───── Data for the task ─────

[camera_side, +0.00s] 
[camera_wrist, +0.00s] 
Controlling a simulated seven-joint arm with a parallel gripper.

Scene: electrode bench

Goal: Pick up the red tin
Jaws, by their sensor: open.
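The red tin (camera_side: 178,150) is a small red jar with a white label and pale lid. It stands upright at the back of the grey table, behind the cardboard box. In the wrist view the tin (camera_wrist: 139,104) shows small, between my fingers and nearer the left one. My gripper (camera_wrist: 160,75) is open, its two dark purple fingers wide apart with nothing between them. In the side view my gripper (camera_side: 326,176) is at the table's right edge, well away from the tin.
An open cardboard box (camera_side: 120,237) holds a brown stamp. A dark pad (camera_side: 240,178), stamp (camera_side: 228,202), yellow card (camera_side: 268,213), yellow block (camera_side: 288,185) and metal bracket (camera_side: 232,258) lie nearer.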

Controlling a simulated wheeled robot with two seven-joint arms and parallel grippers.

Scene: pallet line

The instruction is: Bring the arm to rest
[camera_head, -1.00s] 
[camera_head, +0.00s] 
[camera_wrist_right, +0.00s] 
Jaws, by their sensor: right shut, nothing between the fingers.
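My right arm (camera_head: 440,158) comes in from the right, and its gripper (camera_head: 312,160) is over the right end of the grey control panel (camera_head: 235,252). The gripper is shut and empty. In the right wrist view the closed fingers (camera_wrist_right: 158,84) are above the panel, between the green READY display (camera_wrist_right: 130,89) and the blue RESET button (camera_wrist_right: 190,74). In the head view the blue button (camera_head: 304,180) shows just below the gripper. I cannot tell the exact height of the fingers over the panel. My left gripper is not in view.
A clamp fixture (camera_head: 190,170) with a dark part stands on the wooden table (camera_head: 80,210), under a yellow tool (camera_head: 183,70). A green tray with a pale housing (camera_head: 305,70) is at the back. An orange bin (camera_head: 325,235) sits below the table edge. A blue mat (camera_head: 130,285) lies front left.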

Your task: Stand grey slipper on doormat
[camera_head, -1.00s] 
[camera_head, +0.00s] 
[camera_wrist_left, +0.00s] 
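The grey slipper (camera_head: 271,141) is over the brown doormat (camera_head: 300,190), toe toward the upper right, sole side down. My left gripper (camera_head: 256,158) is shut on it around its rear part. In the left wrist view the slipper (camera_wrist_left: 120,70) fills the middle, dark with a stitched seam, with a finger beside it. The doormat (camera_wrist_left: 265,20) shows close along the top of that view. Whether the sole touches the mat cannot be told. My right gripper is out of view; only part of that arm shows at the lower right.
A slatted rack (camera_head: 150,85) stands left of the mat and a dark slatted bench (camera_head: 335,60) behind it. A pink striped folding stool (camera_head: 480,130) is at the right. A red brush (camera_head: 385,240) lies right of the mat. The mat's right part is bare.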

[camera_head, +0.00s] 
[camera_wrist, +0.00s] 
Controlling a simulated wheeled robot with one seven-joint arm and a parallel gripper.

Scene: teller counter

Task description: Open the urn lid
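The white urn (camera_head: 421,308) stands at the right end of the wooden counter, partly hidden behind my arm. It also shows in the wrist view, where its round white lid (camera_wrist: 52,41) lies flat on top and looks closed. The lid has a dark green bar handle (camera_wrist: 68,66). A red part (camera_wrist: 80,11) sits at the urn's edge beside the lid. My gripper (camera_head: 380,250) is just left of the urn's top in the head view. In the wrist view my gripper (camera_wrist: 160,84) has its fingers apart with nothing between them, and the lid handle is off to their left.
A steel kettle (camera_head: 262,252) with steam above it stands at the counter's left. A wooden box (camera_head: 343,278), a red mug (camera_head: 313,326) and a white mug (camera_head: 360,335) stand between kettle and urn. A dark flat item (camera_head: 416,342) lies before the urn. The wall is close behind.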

─────
───── Data for the task ─────

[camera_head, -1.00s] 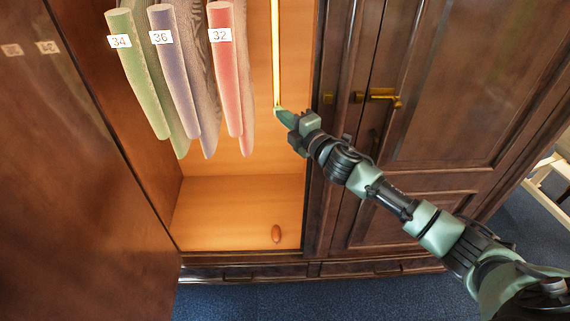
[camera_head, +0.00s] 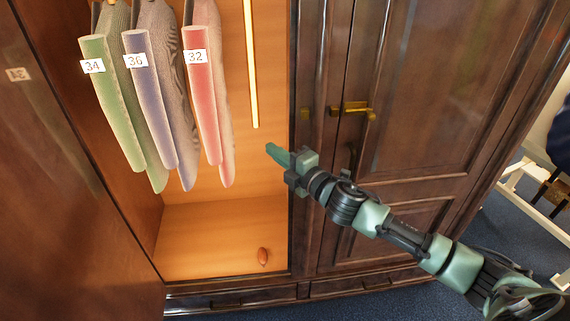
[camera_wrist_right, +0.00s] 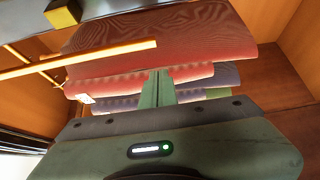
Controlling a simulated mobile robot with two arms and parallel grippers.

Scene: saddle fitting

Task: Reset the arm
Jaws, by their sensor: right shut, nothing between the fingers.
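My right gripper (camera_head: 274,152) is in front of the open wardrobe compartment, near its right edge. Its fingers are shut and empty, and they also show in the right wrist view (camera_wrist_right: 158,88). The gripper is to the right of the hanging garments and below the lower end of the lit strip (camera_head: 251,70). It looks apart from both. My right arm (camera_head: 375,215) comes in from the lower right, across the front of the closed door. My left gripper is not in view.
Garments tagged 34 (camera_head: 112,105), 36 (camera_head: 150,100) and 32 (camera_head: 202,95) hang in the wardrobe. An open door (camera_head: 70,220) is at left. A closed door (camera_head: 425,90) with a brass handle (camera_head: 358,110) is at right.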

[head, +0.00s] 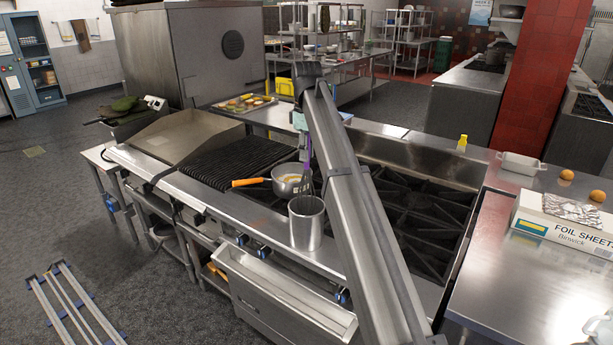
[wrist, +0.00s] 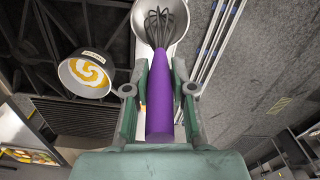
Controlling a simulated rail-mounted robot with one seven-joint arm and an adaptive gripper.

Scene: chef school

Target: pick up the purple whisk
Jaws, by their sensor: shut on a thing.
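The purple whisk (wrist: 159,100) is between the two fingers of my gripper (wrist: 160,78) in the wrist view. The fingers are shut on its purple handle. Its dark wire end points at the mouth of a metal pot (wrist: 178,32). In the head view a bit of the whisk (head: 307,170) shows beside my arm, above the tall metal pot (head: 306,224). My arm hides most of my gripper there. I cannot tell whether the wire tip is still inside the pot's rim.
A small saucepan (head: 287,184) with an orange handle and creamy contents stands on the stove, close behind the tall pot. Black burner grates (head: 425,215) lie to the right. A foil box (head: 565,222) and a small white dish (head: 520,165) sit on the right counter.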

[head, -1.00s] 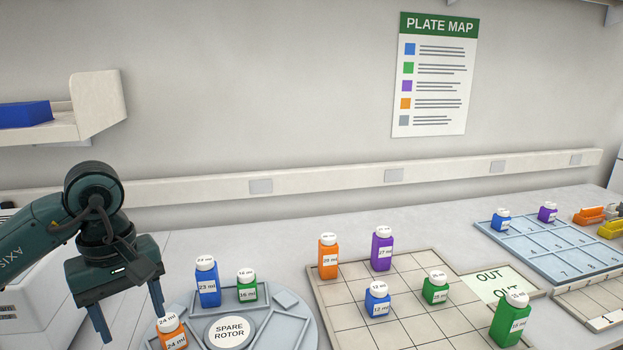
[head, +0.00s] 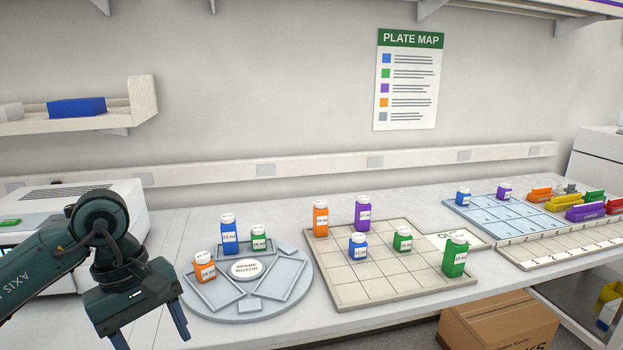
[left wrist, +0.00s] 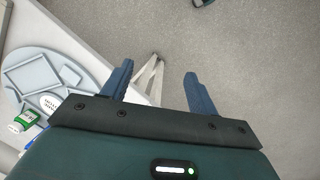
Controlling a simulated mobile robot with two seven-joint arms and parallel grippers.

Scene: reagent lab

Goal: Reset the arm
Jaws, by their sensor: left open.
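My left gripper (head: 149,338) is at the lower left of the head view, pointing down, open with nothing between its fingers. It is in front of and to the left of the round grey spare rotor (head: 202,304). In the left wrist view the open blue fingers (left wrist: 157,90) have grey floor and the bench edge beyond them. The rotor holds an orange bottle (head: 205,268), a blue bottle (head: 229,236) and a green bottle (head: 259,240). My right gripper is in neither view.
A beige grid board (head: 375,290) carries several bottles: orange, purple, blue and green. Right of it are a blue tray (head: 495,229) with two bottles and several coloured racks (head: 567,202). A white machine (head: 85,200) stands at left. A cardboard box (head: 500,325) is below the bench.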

─────
───── Data for the task ─────

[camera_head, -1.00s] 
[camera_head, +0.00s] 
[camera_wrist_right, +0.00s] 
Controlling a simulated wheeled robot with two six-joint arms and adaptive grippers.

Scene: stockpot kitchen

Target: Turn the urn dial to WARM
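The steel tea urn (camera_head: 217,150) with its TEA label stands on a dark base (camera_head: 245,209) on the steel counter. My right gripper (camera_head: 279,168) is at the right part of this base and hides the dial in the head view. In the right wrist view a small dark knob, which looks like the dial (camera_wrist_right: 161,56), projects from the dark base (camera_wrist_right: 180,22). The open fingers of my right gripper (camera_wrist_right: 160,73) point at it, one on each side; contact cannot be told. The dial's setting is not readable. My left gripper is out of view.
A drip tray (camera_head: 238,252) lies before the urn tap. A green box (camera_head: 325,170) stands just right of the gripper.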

─────

* [Exercise requirements] Go through the material above and count the lines that contain "joint"; give that number alone.

* [Complete response] 6